I'm playing round with a little 'pet' project at the moment.
I have a file of 10M lines of text. Basically each line is the line number followed by the date, except for lines whose number is divisable by 10000, which contain only the word 'test'.
The file is around 250Meg in size.
I have in Delphi (XE7) a data type of
TadbCarray = array of cardinal;
TadbStrCard = TDictionary
I load the file in, one line at a time, and if the text is not found, create a new value in the dictionary with the line number in the array of cardinals, and if it is found (i.e. for the 'test' lines), just add the line number to the array of cardinals.

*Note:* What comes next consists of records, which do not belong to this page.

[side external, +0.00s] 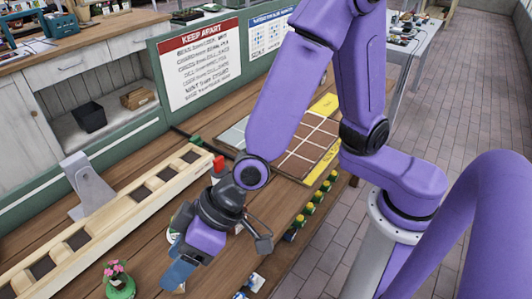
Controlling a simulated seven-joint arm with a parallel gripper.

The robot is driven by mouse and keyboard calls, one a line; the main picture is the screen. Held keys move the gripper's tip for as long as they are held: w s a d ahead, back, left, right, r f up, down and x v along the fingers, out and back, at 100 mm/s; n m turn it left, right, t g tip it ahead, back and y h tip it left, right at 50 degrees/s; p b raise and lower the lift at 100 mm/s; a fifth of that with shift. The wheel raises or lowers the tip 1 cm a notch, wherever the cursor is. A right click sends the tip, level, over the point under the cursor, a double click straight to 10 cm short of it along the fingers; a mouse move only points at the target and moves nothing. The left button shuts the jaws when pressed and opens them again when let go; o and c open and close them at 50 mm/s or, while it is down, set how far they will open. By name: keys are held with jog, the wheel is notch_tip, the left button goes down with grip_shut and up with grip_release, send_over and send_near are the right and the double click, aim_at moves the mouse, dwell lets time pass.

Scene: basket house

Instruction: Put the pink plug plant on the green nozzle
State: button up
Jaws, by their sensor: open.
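A small plant with pink flowers (116,267) stands at the bottom left of the table. Directly under it is a rounded green base (120,288); I cannot tell whether this is its own pot or a separate piece. My gripper (178,277) is open and points down over the table, to the right of the plant and apart from it. Its fingertips are partly hidden by its own body. I cannot single out the green nozzle with certainty; several small green and yellow pieces (306,208) line the table's right edge.
A long wooden rack (120,212) with dark square openings runs along the left. A gridded board (303,150) with yellow edges lies at the back. A whitish round item (173,236) is partly hidden behind my gripper. Small blue and white items (254,283) lie near the front edge.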

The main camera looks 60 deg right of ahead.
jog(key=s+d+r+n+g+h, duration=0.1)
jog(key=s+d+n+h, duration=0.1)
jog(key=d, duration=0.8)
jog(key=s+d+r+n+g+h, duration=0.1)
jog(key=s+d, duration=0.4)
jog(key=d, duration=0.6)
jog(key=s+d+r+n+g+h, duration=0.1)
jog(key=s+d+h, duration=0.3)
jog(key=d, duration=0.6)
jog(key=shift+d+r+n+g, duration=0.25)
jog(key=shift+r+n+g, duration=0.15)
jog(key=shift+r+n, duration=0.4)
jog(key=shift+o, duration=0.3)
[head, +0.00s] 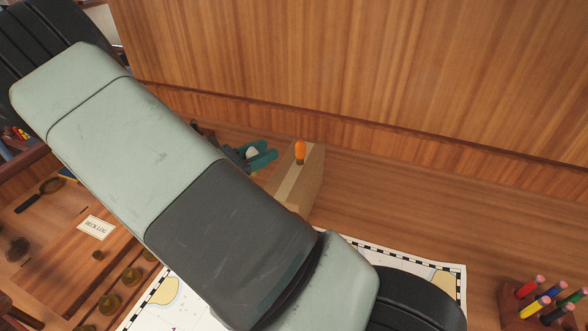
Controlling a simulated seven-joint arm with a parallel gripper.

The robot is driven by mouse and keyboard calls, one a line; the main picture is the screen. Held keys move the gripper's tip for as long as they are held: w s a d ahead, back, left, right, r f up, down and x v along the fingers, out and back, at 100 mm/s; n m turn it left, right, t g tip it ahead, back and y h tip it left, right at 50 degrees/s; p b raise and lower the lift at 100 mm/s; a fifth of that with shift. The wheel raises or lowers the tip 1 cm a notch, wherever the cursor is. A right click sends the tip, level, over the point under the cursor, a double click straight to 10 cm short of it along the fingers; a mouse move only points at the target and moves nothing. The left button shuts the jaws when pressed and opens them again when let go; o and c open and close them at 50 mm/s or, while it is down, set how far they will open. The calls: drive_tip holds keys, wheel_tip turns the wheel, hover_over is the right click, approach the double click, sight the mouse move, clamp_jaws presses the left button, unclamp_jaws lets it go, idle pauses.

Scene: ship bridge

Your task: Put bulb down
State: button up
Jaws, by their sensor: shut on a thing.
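My gripper (262,156) has teal fingers and shows beyond my arm in the middle of the head view, partly hidden by the arm. It is shut on a small pale, rounded bulb (251,153), of which only a part shows. The gripper is just left of a light wooden box (311,187). An orange bulb (300,150) stands upright at the top of this box. The arm hides the box's left part. I cannot tell whether the held bulb touches anything.
A chart (452,277) lies in front, partly under my arm. A holder (515,309) with several coloured pencils stands at lower right. At left are a labelled wooden tray (65,268), a magnifying glass (40,194) and brass pieces (109,303). A wooden panel (350,60) rises behind. The counter right of the box is clear.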

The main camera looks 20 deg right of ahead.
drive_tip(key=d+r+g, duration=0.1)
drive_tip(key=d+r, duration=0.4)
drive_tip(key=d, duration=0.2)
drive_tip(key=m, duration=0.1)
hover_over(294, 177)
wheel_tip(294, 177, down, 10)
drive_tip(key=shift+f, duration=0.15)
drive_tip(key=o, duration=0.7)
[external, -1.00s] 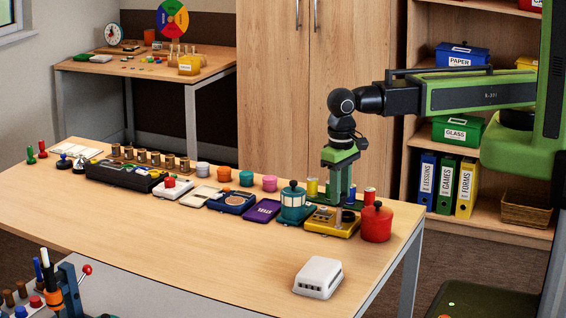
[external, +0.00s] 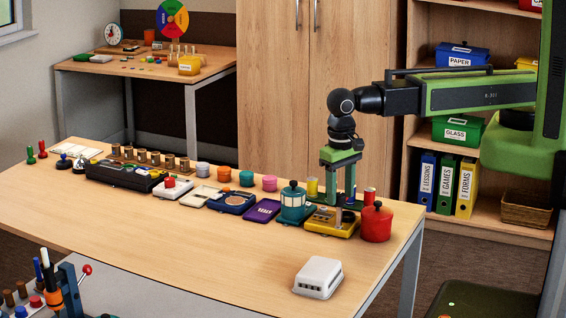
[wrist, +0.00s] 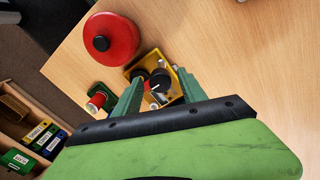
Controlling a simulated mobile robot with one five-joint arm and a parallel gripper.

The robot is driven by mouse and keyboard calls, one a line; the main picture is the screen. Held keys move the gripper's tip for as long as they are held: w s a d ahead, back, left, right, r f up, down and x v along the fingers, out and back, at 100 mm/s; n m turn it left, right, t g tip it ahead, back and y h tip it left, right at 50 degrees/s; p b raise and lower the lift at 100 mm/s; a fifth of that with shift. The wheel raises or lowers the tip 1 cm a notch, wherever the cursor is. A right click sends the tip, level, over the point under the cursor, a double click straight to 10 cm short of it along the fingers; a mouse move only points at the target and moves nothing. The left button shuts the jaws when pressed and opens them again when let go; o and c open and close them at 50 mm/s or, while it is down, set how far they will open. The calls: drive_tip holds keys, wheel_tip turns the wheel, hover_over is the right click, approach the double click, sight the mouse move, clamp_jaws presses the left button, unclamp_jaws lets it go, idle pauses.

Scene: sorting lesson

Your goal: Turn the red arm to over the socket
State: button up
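The yellow box (external: 325,228) stands near the right end of the table, with dark round parts on top. In the wrist view the yellow box (wrist: 181,80) shows two dark knobs; the nearer knob (wrist: 160,79) carries a small red and white mark. I cannot tell for sure whether this is the red arm, and I cannot make out a socket. My gripper (external: 341,203) points down over the box. In the wrist view my gripper (wrist: 160,78) has its fingers apart, one on each side of the nearer knob; contact is unclear.
A red lidded pot (external: 376,224) stands close on the right of the box, and a teal lantern-like pot (external: 293,205) on its left. A white block (external: 318,276) lies in front; the table's front is otherwise clear.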

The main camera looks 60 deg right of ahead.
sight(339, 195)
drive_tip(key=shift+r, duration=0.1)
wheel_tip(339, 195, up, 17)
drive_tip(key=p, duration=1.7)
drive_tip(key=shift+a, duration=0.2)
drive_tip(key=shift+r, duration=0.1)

One might think that the dictionary in itself would take up a little more than the length of the file, let's say 300Meg
The file is in ASCII, whcih gets converted to unicode, so let's say 600Meg
Each entry in the dictionary includes a HashCode which is an integer, so around 20Meg overhead
The arrays of cardinal values would hold, say 4 bytes per value, so around 40Meg.

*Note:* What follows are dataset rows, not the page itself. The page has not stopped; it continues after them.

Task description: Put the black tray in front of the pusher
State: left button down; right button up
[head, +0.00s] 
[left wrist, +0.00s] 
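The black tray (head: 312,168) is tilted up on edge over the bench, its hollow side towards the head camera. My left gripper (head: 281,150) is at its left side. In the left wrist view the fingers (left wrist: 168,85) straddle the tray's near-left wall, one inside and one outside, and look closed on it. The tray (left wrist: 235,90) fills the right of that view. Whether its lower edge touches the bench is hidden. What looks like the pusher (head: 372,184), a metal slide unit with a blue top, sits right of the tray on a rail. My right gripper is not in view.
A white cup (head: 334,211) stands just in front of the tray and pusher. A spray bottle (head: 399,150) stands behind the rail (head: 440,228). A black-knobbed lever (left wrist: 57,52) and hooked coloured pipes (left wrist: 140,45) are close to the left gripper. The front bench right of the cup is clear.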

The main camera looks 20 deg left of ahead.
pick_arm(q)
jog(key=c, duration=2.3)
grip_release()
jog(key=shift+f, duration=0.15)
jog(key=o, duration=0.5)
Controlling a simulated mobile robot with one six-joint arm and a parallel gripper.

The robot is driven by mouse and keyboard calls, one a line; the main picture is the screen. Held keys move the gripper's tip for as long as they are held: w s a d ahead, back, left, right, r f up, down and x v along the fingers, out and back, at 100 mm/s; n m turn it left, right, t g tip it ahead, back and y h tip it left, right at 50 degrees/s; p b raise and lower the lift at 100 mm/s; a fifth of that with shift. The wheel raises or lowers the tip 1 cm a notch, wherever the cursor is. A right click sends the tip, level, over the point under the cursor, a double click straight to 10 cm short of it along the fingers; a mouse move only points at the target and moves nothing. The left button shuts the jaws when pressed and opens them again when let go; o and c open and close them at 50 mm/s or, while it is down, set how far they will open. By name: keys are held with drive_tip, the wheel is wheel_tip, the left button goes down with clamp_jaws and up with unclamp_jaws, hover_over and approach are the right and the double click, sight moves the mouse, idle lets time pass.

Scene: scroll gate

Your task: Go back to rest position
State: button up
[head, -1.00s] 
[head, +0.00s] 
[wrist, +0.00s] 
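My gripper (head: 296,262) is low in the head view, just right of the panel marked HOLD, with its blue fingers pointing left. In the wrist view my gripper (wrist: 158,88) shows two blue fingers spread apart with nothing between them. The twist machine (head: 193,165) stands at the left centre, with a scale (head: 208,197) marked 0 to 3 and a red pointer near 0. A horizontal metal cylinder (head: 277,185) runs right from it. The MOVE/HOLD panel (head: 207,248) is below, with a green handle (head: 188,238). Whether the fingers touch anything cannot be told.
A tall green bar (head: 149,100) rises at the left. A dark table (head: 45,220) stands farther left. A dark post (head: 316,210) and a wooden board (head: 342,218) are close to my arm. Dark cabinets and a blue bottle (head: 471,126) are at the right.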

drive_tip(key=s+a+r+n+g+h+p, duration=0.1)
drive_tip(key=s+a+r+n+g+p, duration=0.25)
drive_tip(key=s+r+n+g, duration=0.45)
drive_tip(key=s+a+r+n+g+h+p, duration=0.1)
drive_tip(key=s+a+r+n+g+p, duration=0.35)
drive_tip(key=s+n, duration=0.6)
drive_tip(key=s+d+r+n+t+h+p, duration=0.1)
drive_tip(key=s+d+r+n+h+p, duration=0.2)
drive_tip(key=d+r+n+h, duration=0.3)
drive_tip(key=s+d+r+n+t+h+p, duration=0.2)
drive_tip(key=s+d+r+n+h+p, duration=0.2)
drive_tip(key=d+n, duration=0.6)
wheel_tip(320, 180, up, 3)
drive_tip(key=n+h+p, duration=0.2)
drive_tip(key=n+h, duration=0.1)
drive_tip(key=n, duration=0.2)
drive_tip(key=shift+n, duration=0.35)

One might therefore estimate (roughly) the total size of the dictionary at 670Meg - let's round that to 700Meg.
I used a routine to check the program's usage, once before loading my dictionary, and once after, to see the memory occupied by the dictionary...and it agreed with what the Task Manager was telling me. The total memory used is over 1.5GB
Quite how that can be I don't understand. A 250Meg file taking up 1.5GB in memory....ridiculous
I have to find some way of reducing the memory footprint, while ideally keeping the 0-time lookup the dictionary gives me.
The research continues, and any help is more than appreciated!